1. Confidence in the face of considerable challenge
Confidence in the global economy is surprisingly robust – two thirds of large cap corporate executives globally consider the global economy at least stable. Confidence is particularly robust in sectors such as power and utilities, oil and gas and metals and mining.

2. New year, same old appetite for deals
M&A value worldwide was up by 7% in 2011 and that would likely have been higher had the US credit downgrade and unfolding Eurozone crisis in the second half of the year not led to a 24% decline compared to the first six months. Despite that, 41% of large cap corporates globally plan an acquisition this year.

3. War chests are available
While a credit squeeze is a serious prospect for many businesses as a consequence of events in Europe, there is continuing access to credit for investment grade large cap corporates globally, but many companies might not actually need it – they have huge cash war chests on which to draw. Globally companies are now sitting on more than US$2.3trillion in cash – that is close to the value of all M&A globally in 2011.

4. Profiting from the 2009 detox resolution
There has been a greater focus on operational fitness in the past three years. Companies have strengthened their balance sheets, cut costs and reduced overall financial risk. Large cap corporates have improved their capital structure by extending maturities and reducing interest costs. Overall debt has fallen, with 61% having debt-to-capital ratios of less than 25%.

5. Sectors ripe for consolidation
Gaining market leadership will be a particular driver of deals in specific sectors. M&A value in healthcare rose in 2011 as did tech activity, with deals such as Microsoft-Skype hitting the headlines. In 2012, the continuing convergence of mobile, wireless and cloud technologies will create an increasing appetite to secure innovative intellectual property and valuable patents.

6. Private equity could return
Private Equity M&A increased in value by a third in 2011 to US$306bn and saw a strong fourth quarter despite the economic turbulence generated by the Eurozone crisis.Those sectors such as healthcare, technology and oil and gas that have remained active among the turbulence could be particularly attractive for PE in 2012.

7. Picking up a bargain in the new year sales?
There is a growing convergence around the price of assets. More than 80% of large cap corporates globally see valuations either remaining at or around current levels for most of 2012.

8. More companies sold on the idea of divesting
In 2012, 26% of large cap corporates globally plan to divest, bringing more sellers to the table. In 2011 – the US saw divestments increase both in terms of volume and value. “We would expect to see more disposals and spin-offs in Europe from governments, banks and corporates in 2012, as that trend moves East,” says McCrostie. “Sovereign debt issues will likely lead to privatizations and the sale of public assets to raise liquidity, while banks are likely to sell assets to increase the capital ratio on their balance sheets,” she continues.

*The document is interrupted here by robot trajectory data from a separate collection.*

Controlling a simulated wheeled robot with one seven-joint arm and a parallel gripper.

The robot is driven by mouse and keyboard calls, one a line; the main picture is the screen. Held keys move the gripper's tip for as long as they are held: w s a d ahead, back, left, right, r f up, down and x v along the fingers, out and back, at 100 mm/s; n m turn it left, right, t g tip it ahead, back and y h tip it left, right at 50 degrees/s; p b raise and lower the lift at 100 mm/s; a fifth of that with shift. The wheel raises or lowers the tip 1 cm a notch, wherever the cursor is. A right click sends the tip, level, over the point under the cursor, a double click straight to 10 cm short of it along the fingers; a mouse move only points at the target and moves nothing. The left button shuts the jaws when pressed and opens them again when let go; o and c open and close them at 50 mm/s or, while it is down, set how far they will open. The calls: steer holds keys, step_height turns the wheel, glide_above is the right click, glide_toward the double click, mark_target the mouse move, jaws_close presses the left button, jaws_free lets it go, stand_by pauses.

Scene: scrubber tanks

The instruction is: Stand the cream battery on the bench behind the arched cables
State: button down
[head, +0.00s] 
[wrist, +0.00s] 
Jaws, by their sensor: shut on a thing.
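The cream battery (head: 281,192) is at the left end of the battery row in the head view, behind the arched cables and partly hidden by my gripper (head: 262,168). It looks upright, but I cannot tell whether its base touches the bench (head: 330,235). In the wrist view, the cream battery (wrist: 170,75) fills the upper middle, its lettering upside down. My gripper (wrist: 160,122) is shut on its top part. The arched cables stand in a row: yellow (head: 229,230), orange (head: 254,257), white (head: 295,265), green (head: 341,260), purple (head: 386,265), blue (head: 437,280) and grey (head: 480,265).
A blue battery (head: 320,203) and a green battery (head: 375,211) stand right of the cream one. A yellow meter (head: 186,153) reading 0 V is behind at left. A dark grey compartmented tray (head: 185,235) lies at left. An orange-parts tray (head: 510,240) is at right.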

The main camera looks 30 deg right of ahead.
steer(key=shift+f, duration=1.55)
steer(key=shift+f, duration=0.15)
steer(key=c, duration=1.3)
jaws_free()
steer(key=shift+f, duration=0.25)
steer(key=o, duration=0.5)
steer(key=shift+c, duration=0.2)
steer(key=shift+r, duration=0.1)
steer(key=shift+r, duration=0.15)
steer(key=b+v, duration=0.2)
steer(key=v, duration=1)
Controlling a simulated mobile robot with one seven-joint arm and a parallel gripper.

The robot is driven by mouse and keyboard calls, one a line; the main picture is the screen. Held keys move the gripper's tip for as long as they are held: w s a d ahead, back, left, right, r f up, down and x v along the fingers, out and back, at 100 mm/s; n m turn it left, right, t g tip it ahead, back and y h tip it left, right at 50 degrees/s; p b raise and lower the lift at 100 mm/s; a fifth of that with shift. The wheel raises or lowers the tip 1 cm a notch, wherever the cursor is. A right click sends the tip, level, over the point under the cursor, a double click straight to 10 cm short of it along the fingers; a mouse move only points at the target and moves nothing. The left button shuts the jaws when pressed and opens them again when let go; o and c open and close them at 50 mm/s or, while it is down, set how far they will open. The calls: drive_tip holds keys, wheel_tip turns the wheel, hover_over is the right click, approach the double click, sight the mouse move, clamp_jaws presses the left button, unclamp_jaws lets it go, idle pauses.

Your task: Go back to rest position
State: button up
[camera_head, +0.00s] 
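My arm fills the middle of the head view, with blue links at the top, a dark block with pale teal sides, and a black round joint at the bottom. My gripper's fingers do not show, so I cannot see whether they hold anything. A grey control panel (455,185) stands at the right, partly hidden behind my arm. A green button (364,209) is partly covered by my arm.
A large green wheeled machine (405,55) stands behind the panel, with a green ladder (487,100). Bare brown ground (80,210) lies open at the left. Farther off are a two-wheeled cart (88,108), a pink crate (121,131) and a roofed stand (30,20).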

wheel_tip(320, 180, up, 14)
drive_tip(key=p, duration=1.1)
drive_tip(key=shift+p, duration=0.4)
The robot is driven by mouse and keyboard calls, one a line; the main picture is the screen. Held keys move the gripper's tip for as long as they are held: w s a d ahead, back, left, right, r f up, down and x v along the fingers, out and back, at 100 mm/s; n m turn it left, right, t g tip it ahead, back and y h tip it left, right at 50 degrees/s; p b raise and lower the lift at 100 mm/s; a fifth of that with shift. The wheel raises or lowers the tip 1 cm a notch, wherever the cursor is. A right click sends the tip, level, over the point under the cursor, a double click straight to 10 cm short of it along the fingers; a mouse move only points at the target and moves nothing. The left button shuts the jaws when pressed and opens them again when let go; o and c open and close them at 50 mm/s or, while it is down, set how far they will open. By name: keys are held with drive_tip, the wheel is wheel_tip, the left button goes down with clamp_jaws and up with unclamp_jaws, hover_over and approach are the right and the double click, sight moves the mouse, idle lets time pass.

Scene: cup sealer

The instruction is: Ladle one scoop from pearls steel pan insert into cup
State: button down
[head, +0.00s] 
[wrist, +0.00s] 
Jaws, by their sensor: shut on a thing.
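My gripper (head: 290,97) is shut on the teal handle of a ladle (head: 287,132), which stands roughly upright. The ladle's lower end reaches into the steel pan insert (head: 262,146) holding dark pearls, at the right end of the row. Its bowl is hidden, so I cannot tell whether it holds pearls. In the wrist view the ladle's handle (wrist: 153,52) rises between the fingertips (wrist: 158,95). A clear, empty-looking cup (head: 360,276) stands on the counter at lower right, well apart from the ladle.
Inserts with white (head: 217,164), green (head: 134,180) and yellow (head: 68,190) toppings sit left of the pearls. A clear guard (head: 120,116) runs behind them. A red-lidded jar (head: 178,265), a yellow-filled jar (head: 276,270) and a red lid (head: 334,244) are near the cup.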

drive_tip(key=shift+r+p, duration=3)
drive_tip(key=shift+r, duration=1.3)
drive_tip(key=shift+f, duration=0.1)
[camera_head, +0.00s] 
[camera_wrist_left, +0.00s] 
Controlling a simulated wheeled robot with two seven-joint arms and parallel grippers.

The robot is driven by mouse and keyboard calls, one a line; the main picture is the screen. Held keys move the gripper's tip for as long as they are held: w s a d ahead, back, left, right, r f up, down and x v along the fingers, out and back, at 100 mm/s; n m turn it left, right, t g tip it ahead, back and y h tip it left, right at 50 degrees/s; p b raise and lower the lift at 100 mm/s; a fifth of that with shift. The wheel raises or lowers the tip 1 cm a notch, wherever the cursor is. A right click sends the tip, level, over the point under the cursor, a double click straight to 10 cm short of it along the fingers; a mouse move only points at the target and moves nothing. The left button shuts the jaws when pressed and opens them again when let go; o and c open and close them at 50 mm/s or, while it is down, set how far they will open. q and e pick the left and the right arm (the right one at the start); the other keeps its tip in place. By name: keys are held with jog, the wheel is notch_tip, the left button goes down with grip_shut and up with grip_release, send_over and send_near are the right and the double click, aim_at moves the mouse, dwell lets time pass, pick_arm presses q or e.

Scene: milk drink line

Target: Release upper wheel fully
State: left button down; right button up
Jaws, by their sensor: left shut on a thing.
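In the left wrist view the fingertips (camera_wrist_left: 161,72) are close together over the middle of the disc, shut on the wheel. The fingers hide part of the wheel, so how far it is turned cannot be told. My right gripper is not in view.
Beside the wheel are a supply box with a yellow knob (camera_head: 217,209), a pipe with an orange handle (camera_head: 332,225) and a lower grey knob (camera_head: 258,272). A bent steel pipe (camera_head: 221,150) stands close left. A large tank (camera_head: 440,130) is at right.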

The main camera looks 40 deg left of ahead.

9. Re-positioning through restructuring 
It’s likely that financial and operational restructuring will be on the increase again in 2012 – providing a source of quality assets for those in the market to acquire. Banks will come under particular pressure to restructure their portfolios due to regulatory change and increased capital requirements.

10. New Year's resolution: buy to secure market leadership?
Almost two thirds of large corporates globally say the primary purpose for making acquisitions is to gain market share in new and existing markets or to acquire new products or consolidate their existing product base. In the current market conditions, M&A is seen by some as a cheaper option to gain market share than to invest organically.

11. East meets West ... and vice versa
The most attractive markets for investment in 2012 for large cap corporates are China, India, Brazil, the US and Australia. Outside recognized BRIC countries, Malaysia, Mexico and Argentina are the most popular emerging market destinations. India aside, domestic BRIC M&A activity continues to increase as does its overseas investment with Brazil, Russia and China increasing outbound deal volume during 2011. That is likely to increase in 2012, for example, the Eurozone crisis is causing cash-rich economies such as China to re-focus their investment strategy from government and market debt securities to tangible assets such as infrastructure and natural resources.

12. A good omen – east meets west again
For those with a superstitious nature, the previous three times a US presidential election has taken place during the Chinese year of the Dragon – a symbol of confidence and fearlessness – there has been a rise in both M&A deal volume and value, as well as a rise in global GDP. Says Mrs. McCrostie: “Could this esoteric factor signal another rise in M&A activity in 2012? Given the acute market volatility and grim news in the second half of 2011, I’m sure we would all welcome this as a light-hearted and positive omen for 2012.”